## Direction
No images are to be carried over; print all other material exactly as it stands.

## Material supplied
•••
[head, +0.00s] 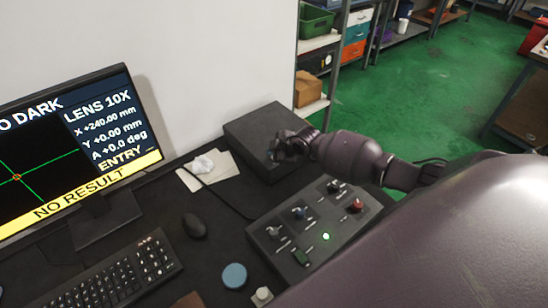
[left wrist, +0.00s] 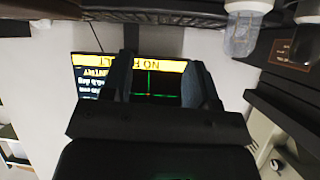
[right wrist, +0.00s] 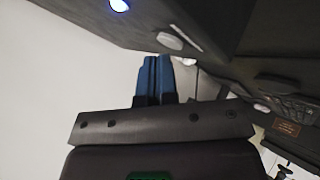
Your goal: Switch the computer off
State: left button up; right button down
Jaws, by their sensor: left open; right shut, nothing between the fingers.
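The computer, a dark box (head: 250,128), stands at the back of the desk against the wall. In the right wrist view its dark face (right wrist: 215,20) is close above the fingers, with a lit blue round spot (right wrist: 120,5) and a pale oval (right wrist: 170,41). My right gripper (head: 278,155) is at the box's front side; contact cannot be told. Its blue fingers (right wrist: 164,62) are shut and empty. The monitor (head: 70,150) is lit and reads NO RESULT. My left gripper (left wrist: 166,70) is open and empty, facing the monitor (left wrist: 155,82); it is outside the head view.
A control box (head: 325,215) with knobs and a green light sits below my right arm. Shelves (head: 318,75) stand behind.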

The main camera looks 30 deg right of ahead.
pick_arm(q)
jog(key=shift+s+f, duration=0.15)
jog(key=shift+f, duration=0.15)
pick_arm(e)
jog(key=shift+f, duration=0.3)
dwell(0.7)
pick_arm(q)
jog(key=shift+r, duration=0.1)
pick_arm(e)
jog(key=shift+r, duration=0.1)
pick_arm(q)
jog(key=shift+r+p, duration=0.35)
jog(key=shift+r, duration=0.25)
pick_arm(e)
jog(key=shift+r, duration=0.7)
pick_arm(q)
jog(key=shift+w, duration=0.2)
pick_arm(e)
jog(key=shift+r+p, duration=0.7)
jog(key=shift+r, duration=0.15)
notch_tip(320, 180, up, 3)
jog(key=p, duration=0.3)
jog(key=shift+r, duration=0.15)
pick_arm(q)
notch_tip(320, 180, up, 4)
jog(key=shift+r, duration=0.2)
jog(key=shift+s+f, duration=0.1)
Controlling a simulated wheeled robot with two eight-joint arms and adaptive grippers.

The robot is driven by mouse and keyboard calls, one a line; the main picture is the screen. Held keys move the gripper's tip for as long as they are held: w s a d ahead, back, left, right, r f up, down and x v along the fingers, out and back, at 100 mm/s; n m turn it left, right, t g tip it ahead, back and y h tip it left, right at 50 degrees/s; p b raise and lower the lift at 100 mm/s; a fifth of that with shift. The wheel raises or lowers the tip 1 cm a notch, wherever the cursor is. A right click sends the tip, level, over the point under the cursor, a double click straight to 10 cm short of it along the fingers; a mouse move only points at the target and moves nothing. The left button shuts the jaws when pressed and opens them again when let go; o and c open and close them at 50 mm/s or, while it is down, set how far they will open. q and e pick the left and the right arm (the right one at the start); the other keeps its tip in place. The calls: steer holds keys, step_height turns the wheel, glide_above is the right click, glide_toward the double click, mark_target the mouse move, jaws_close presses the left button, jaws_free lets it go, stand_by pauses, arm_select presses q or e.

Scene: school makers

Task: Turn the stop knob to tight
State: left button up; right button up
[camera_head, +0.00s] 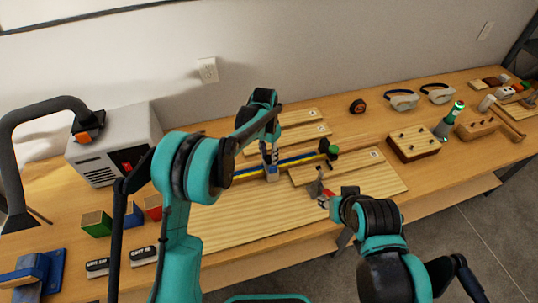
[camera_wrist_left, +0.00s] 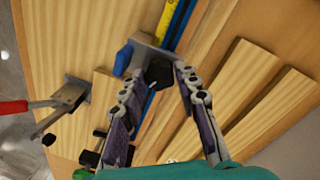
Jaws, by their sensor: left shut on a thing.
•••
## Result
[head, +0.00s] 
[left wrist, +0.00s] 
[right wrist, +0.00s] 
Your goal: Switch the computer off
State: left button up; right button down
Jaws, by their sensor: left open; right shut, nothing between the fingers.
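The computer, a dark box (head: 250,128), stands at the back of the desk against the wall. In the right wrist view its dark face (right wrist: 215,20) is close above the fingers, with a lit blue round spot (right wrist: 120,5) and a pale oval (right wrist: 170,41). My right gripper (head: 278,155) is at the box's front side; contact cannot be told. Its blue fingers (right wrist: 164,62) are shut and empty. The monitor (head: 70,150) is lit and reads NO RESULT. My left gripper (left wrist: 166,70) is open and empty, facing the monitor (left wrist: 155,82); it is outside the head view.
A control box (head: 325,215) with knobs and a green light sits below my right arm. Shelves (head: 318,75) stand behind.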

The main camera looks 30 deg right of ahead.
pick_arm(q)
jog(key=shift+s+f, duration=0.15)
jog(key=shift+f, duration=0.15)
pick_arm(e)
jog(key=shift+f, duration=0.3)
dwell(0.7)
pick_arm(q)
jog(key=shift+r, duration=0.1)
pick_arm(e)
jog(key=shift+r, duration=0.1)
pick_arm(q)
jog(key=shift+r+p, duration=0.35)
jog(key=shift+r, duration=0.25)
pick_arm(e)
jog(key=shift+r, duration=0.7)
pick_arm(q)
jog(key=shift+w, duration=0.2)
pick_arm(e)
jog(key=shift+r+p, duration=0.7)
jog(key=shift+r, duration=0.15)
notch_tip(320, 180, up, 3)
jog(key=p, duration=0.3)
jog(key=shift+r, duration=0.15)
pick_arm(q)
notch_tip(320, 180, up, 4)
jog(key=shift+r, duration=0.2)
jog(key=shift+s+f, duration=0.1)
Controlling a simulated wheeled robot with two eight-joint arms and adaptive grippers.

The robot is driven by mouse and keyboard calls, one a line; the main picture is the screen. Held keys move the gripper's tip for as long as they are held: w s a d ahead, back, left, right, r f up, down and x v along the fingers, out and back, at 100 mm/s; n m turn it left, right, t g tip it ahead, back and y h tip it left, right at 50 degrees/s; p b raise and lower the lift at 100 mm/s; a fifth of that with shift. The wheel raises or lowers the tip 1 cm a notch, wherever the cursor is. A right click sends the tip, level, over the point under the cursor, a double click straight to 10 cm short of it along the fingers; a mouse move only points at the target and moves nothing. The left button shuts the jaws when pressed and opens them again when let go; o and c open and close them at 50 mm/s or, while it is down, set how far they will open. q and e pick the left and the right arm (the right one at the start); the other keeps its tip in place. The calls: steer holds keys, step_height turns the wheel, glide_above is the right click, glide_toward the double click, mark_target the mouse move, jaws_close presses the left button, jaws_free lets it go, stand_by pauses, arm_select presses q or e.

Scene: school makers

Task: Turn the stop knob to tight
State: left button up; right button up
[camera_head, +0.00s] 
[camera_wrist_left, +0.00s] 
Jaws, by their sensor: left shut on a thing.

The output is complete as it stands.